Like Mr. Ansari, the former JKPM General Secretary, Shehla Rashid, in an interview told The Kashmir Walla that she dissociated herself from the mainstream politics in Kashmir “under the present conditions where everyone has been in jail and people are being asked to fight the elections on the issue of statehood.”
“Today, I think as political player, it is my responsibility not to compromise with people’s rights, which are not mine to sell, nor or anyone’s else’s,” says Ms. Rashid.
For party workers too, it has become impossible to sell anything to people now. Mehraj-u-Din, a 43-year-old PDP’s political worker in south Kashmir’s Pulwama area, is left with “regrets” after serving the party for 16 years – citing the parties’ incompetency to walk up to their commitments.
Despite being attacked twice by unknown gunmen in the past few years, Mr. Mehraj, continued with politics. Now, he is opting to quit, as “when the leaders are detained, what a political worker like me can do?”
“I’m focusing on my fruit business now,” says Mr.
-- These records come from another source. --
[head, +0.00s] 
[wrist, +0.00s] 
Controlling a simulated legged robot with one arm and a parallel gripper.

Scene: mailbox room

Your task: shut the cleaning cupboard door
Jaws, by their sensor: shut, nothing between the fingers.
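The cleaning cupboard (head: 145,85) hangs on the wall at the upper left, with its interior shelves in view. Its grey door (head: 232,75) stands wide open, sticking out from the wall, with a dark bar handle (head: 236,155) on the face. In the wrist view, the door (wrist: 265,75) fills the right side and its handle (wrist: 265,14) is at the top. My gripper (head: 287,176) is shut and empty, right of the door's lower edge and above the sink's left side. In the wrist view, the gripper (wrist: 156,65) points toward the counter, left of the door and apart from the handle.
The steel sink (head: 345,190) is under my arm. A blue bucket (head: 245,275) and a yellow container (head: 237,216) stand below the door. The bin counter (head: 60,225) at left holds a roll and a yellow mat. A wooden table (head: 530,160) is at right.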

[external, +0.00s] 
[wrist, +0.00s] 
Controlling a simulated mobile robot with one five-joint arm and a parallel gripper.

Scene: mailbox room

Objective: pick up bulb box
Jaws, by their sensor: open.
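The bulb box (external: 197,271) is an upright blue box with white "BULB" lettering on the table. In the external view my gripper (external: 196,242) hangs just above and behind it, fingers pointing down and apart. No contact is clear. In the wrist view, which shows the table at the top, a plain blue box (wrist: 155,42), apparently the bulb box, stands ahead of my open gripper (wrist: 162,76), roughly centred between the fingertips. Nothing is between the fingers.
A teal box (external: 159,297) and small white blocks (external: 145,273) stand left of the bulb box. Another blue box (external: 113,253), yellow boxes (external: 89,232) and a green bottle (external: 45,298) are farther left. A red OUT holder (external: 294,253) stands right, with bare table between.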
Mehraj. “After a decade, I’ve realised that every political leader is selfish and their ultimate goal is to be in power.”
Siddiq Wahid, a historian with a Ph.D. from Harvard, firmly believes that the aim of the BJP government in regards to Kashmir has been to break the political process and it is not surprising if a political worker is discouraged. “People of Kashmir realised that the ultimate objective of breaking of this political process was to bring demographic changes in the region,” says Mr. Wahid.
The Kashmir Walla spoke to almost two dozen workers and politicians, who opined that they were uncertain about their political future but many also added that only their leaders, after being released from detention, will decide about the future strategy.
Today, political workers are discouraged and lost. Mr. Ashiq, who has had it all, isn’t willing to put his life on the front “for no reason” anymore. He is calling it a quit. “All the local political parties have failed to address the suffering of a common Kashmiri,” he says. “That’s why, we are in this turmoil – and they [politicians] are crushed.”